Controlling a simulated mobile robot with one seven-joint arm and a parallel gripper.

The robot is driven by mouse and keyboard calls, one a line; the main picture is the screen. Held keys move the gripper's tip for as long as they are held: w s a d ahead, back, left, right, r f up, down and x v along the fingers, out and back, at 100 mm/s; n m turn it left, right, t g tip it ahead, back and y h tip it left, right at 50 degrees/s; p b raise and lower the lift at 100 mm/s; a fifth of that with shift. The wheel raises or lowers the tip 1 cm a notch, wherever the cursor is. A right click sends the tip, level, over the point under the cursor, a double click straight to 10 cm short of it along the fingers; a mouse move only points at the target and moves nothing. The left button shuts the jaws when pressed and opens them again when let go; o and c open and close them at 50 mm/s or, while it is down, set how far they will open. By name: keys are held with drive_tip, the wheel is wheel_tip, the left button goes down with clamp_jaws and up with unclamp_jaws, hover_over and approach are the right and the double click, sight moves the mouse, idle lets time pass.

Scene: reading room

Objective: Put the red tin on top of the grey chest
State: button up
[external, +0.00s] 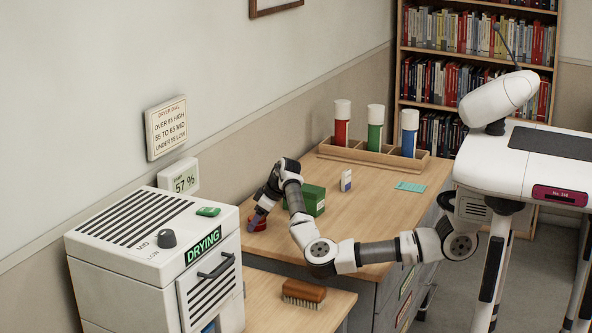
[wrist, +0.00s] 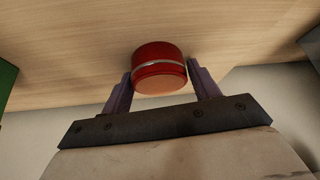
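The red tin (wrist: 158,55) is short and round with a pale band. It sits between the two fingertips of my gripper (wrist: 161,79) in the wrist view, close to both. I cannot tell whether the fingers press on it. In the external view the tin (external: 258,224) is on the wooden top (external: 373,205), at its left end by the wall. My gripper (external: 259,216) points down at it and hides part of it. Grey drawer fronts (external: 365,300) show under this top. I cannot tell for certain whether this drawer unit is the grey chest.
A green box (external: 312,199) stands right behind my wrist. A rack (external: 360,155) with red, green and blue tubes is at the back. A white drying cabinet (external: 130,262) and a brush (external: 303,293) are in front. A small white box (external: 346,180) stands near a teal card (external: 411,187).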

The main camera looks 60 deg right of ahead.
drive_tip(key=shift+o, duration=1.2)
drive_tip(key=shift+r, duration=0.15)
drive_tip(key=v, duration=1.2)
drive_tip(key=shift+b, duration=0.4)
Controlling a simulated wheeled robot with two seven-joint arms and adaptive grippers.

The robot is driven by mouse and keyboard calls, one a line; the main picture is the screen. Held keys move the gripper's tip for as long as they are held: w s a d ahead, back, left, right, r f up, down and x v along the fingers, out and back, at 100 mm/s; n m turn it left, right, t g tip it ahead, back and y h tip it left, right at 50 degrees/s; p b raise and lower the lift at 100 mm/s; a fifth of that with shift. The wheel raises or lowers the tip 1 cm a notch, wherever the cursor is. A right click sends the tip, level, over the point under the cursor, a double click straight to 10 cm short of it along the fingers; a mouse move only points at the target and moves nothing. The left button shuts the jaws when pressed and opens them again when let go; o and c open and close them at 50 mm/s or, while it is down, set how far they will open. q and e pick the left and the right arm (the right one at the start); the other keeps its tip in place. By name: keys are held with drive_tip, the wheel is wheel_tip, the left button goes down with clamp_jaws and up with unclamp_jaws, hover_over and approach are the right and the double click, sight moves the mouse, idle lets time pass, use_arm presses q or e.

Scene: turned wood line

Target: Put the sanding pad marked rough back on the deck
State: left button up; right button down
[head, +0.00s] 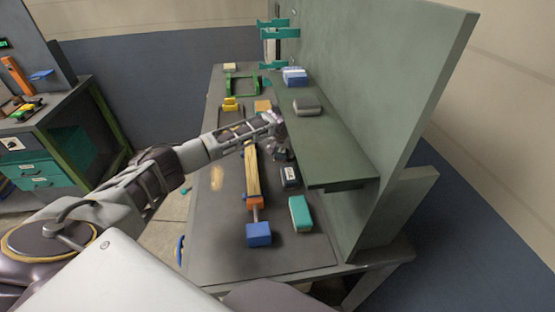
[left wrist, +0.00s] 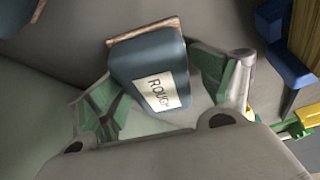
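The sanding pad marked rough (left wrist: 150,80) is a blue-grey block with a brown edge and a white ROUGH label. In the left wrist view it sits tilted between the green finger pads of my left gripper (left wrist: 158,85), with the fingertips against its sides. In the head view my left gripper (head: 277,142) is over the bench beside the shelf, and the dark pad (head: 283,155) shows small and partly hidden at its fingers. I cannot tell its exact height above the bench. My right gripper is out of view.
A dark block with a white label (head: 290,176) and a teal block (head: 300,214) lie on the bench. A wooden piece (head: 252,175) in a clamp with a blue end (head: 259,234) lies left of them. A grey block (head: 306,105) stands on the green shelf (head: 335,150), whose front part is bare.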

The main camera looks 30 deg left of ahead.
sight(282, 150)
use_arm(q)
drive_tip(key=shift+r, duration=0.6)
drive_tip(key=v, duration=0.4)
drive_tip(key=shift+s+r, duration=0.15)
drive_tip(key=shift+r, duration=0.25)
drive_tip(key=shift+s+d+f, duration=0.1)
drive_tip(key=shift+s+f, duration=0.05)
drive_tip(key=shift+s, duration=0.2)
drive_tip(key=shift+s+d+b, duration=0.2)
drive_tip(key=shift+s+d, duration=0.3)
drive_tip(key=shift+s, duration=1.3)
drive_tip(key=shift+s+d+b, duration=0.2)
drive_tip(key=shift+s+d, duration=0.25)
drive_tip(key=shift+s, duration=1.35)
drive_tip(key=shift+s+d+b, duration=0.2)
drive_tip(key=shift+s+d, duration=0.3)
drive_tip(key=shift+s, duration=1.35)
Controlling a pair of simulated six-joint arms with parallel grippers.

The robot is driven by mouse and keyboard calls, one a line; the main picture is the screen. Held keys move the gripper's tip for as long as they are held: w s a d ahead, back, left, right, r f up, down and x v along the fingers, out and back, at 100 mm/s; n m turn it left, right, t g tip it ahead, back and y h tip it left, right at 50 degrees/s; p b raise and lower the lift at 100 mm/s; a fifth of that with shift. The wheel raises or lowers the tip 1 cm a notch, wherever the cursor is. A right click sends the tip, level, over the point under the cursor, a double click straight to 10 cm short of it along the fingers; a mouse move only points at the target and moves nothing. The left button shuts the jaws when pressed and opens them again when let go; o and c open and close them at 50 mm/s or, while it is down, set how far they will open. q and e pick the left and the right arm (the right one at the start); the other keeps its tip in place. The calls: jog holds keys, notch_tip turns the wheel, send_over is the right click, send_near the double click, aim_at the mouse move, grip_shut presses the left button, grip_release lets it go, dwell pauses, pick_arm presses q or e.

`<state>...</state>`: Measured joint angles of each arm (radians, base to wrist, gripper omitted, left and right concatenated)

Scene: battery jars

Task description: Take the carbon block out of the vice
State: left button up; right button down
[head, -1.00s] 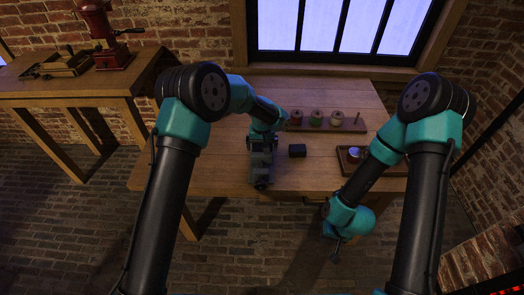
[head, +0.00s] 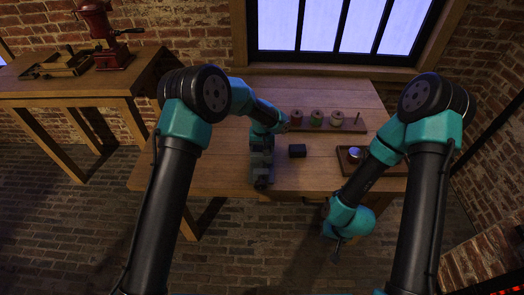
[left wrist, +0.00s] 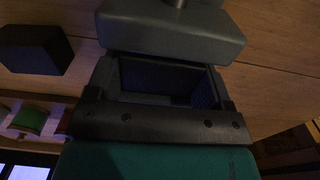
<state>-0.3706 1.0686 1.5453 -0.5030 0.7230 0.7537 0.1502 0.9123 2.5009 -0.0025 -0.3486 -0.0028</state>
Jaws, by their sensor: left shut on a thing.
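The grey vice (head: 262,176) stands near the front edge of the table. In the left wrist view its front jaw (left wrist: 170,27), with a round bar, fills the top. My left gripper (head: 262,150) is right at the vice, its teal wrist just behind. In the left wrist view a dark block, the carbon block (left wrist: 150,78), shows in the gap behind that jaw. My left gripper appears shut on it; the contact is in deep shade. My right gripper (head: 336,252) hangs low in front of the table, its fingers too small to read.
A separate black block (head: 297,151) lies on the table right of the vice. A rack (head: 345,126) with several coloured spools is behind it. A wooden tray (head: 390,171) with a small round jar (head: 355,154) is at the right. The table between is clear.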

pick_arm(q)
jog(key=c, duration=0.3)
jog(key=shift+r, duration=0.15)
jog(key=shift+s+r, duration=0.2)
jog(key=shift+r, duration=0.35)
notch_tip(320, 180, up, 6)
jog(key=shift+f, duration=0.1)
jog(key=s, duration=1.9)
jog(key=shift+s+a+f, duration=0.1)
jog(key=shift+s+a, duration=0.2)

*EXERCISE OBJECTIVE*
Retype the whole listing, keeping every line identical and omitting all pictures.

*EXPECTED ANSWER*
Controlling a simulated mobile robot with one seven-joint arm and a parallel gripper.

The robot is driven by mouse and keyboard calls, one a line; the main picture is the screen. Held keys move the gripper's tip for as long as they are held: w s a d ahead, back, left, right, r f up, down and x v along the fingers, out and back, at 100 mm/s; n m turn it left, right, t g tip it ahead, back and y h tip it left, right at 50 degrees/s; p b raise and lower the lift at 100 mm/s; a fifth of that with shift. The wheel raises or lowers the tip 1 cm a notch, wherever the cursor is. A right click sends the tip, level, over the point under the cursor, a double click straight to 10 cm short of it along the fingers; a mouse move only points at the target and moves nothing. The left button shuts the jaws when pressed and opens them again when let go; o and c open and close them at 50 mm/s or, while it is down, set how far they will open. By name: keys are held with drive_tip, the wheel is wheel_tip, the left button goes down with clamp_jaws and up with unclamp_jaws, hover_over and approach are the right and the double click, sight moves the mouse, idle lets time pass.

Scene: reading room

Objective: Put the red tin on top of the grey chest
State: button up
[external, +0.00s] 
[wrist, +0.00s] 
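The red tin (wrist: 158,55) is short and round with a pale band. It sits between the two fingertips of my gripper (wrist: 161,79) in the wrist view, close to both. I cannot tell whether the fingers press on it. In the external view the tin (external: 258,224) is on the wooden top (external: 373,205), at its left end by the wall. My gripper (external: 259,216) points down at it and hides part of it. Grey drawer fronts (external: 365,300) show under this top. I cannot tell for certain whether this drawer unit is the grey chest.
A green box (external: 312,199) stands right behind my wrist. A rack (external: 360,155) with red, green and blue tubes is at the back. A white drying cabinet (external: 130,262) and a brush (external: 303,293) are in front. A small white box (external: 346,180) stands near a teal card (external: 411,187).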

The main camera looks 60 deg right of ahead.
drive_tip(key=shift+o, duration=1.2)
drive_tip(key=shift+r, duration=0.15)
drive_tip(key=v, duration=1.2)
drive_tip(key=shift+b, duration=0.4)
Controlling a simulated wheeled robot with two seven-joint arms and adaptive grippers.

The robot is driven by mouse and keyboard calls, one a line; the main picture is the screen. Held keys move the gripper's tip for as long as they are held: w s a d ahead, back, left, right, r f up, down and x v along the fingers, out and back, at 100 mm/s; n m turn it left, right, t g tip it ahead, back and y h tip it left, right at 50 degrees/s; p b raise and lower the lift at 100 mm/s; a fifth of that with shift. The wheel raises or lowers the tip 1 cm a notch, wherever the cursor is. A right click sends the tip, level, over the point under the cursor, a double click straight to 10 cm short of it along the fingers; a mouse move only points at the target and moves nothing. The left button shuts the jaws when pressed and opens them again when let go; o and c open and close them at 50 mm/s or, while it is down, set how far they will open. q and e pick the left and the right arm (the right one at the start); the other keeps its tip in place. By name: keys are held with drive_tip, the wheel is wheel_tip, the left button goes down with clamp_jaws and up with unclamp_jaws, hover_over and approach are the right and the double click, sight moves the mouse, idle lets time pass, use_arm presses q or e.

Scene: turned wood line

Target: Put the sanding pad marked rough back on the deck
State: left button up; right button down
[head, +0.00s] 
[left wrist, +0.00s] 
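The sanding pad marked rough (left wrist: 150,80) is a blue-grey block with a brown edge and a white ROUGH label. In the left wrist view it sits tilted between the green finger pads of my left gripper (left wrist: 158,85), with the fingertips against its sides. In the head view my left gripper (head: 277,142) is over the bench beside the shelf, and the dark pad (head: 283,155) shows small and partly hidden at its fingers. I cannot tell its exact height above the bench. My right gripper is out of view.
A dark block with a white label (head: 290,176) and a teal block (head: 300,214) lie on the bench. A wooden piece (head: 252,175) in a clamp with a blue end (head: 259,234) lies left of them. A grey block (head: 306,105) stands on the green shelf (head: 335,150), whose front part is bare.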

The main camera looks 30 deg left of ahead.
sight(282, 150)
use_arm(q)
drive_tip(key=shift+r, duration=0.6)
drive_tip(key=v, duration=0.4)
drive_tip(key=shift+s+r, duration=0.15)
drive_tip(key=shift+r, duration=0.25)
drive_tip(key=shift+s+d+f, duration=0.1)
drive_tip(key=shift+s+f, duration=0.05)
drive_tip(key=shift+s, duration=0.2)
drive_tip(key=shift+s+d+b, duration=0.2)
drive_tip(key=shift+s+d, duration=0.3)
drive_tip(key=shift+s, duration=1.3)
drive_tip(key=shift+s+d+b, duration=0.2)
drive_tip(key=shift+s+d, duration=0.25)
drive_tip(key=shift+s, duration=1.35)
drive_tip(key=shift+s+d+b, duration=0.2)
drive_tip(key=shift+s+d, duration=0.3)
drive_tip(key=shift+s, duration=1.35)
Controlling a pair of simulated six-joint arms with parallel grippers.

The robot is driven by mouse and keyboard calls, one a line; the main picture is the screen. Held keys move the gripper's tip for as long as they are held: w s a d ahead, back, left, right, r f up, down and x v along the fingers, out and back, at 100 mm/s; n m turn it left, right, t g tip it ahead, back and y h tip it left, right at 50 degrees/s; p b raise and lower the lift at 100 mm/s; a fifth of that with shift. The wheel raises or lowers the tip 1 cm a notch, wherever the cursor is. A right click sends the tip, level, over the point under the cursor, a double click straight to 10 cm short of it along the fingers; a mouse move only points at the target and moves nothing. The left button shuts the jaws when pressed and opens them again when let go; o and c open and close them at 50 mm/s or, while it is down, set how far they will open. q and e pick the left and the right arm (the right one at the start); the other keeps its tip in place. The calls: jog holds keys, notch_tip turns the wheel, send_over is the right click, send_near the double click, aim_at the mouse move, grip_shut presses the left button, grip_release lets it go, dwell pauses, pick_arm presses q or e.

`<state>...</state>`: Measured joint angles of each arm (radians, base to wrist, gripper omitted, left and right concatenated)

Scene: battery jars

Task description: Take the carbon block out of the vice
State: left button up; right button down
[head, -1.00s] 
[head, +0.00s] 
[left wrist, +0.00s] 
<state>-0.3706 1.0686 1.5453 -0.5030 0.7230 0.7537 0.1502 0.9123 2.5009 -0.0025 -0.3486 -0.0028</state>
Jaws, by their sensor: left shut on a thing.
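The grey vice (head: 262,176) stands near the front edge of the table. In the left wrist view its front jaw (left wrist: 170,27), with a round bar, fills the top. My left gripper (head: 262,150) is right at the vice, its teal wrist just behind. In the left wrist view a dark block, the carbon block (left wrist: 150,78), shows in the gap behind that jaw. My left gripper appears shut on it; the contact is in deep shade. My right gripper (head: 336,252) hangs low in front of the table, its fingers too small to read.
A separate black block (head: 297,151) lies on the table right of the vice. A rack (head: 345,126) with several coloured spools is behind it. A wooden tray (head: 390,171) with a small round jar (head: 355,154) is at the right. The table between is clear.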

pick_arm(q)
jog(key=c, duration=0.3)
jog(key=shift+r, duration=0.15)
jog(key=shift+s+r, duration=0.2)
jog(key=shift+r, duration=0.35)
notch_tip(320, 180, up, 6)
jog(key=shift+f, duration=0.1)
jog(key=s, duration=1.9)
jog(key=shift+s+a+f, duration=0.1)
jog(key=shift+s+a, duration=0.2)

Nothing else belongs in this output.